The work evolved within The For Baby’s Sake Trust from its inception until May 2024, and now the Common Outcomes for Children and Young People Collaborative is a distinct unit within the incubation host, Dartington Service Design Lab (DSDL).

The initial impetus for the movement towards a common approach to outcomes came from the Early Years Funders’ Group.  In 2021, Kindred Squared funded Frances Pickworth to assess the extent of the problem and the potential to address it together. Frances reviewed around 20 outcome frameworks from the UK and abroad, identifying key themes like safety, happiness, health, and learning as core areas. This research became a foundational framework, establishing the first version of a model illustrating what a shared approach to outcomes could look like. The intention is not to create a rigid, top-down requirement but to provide space and scope for exploration and collaboration – identifying where it makes sense to take a consistent approach within and across the system and where additional and more specific elements may be needed for a specific place or cohort of children.

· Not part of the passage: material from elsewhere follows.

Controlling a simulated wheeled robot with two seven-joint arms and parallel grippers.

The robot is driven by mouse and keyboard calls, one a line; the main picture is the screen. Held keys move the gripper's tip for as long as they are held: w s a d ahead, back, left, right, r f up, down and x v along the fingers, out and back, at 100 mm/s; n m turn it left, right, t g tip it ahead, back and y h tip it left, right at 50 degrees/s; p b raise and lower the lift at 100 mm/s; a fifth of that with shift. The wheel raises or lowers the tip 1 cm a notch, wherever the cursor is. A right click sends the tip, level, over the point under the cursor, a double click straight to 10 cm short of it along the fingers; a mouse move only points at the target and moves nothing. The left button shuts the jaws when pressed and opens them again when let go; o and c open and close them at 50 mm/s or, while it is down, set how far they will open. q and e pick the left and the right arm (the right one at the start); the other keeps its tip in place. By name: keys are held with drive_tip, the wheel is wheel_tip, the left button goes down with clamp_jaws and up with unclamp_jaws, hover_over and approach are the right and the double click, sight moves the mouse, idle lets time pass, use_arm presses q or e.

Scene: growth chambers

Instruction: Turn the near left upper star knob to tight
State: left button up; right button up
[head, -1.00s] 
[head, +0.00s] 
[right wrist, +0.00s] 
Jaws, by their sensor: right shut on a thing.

During 2022, the Children’s Commissioner’s Office tested the original version against the feedback received from over half a million children and young people through ‘The Big Ask’.  This led to a further iteration, sharing our vision of better and improved across five high level outcomes for all babies, children and young people – safe, healthy, happy, learning and engaged.

The common outcomes model has continued to expand its reach, with different organisations, partnerships and sectors using it as a reference point and a driving force underpinning their work.  It was included within manifesto influencing activities, such as the Children at the Table: Children's Charities Coalition (Feb 2024). We worked with national charities to bring together third-sector organisations to explore greater consistency and streamlining of their outcomes measurement and their potential to support the embedding of children’s voices in the next phase of common outcomes’ development. Collaboration with the National Youth Agency helped progress towards alignment with the work underway across the young people’s sector, while the Early Education and Childcare Coalition incorporated the common outcomes into core stakeholder communication strategies. Government policy leads have also explored its integration with specific policy areas and, most recently, it has been used to develop and test a consistent approach to outcomes for Family Hubs across London.

Partners worked together during 2023 to agree what success would look like and develop a delivery roadmap which continues to drive our collaborative efforts and planning for the next stage of development as the Common Outcomes for Children and Young People Collaborative.

The latest iteration of the outcomes framework (below) reflects extensive feedback and practical use. The framework has grown into a pragmatic tool with significant traction, informing national approaches and inspiring collaborations across multiple organisations and sectors involved in improving the outcomes for babies, children and families.

Elaine Fulton

Elaine has over 30 years’ experience in leadership and governance in the public and charitable sectors – as a strategic leader and manager, grant-maker and commissioner. As a former Assistant Director in Local Authority Children’s Services, she balances strategic vison and ambition with a pragmatic approach rooted in accountability and delivery – across universal, targeted and more specialist services and key policy and infrastructure functions.

Elaine is passionate about innovation and collaboration, determined to work positively and creatively and empower others to find systemic, strategic solutions to intractable challenges and move towards our shared ambition of improved outcomes and transformed systems, lives and life chances, especially for the most disadvantaged children, families and communities. Her specialist knowledge relates to babies, children and families, resilience and adverse childhood experiences (and the impact of domestic abuse in particular) and place-based approaches.

 As well as being the Director of the Common Outcomes for Children and Young People Collaborative, Elaine is an Associate of the Ideas Alliance and is working with others to develop policy and explore ways to define and capture their impact more effectively, focusing on what matters most for children, young people, families and communities.

Hannah Wilson

Over the last 12 years, Hannah has worked in social research and policy with a focus on children and young people, family support, violence reduction, children who are victims of domestic abuse and trauma-informed practice. She has worked on a wide variety of theory-based mixed-method and realist evaluations, systemic change initiatives, strategy and policy development and translation of evidence into practice for government departments, local authorities, third sector organisations and the European Commission.

She is committed to non- extractive research approaches, evaluation which is supports continuous and meaningful learning and work with takes systemic approach to improving outcomes for babies, children and families.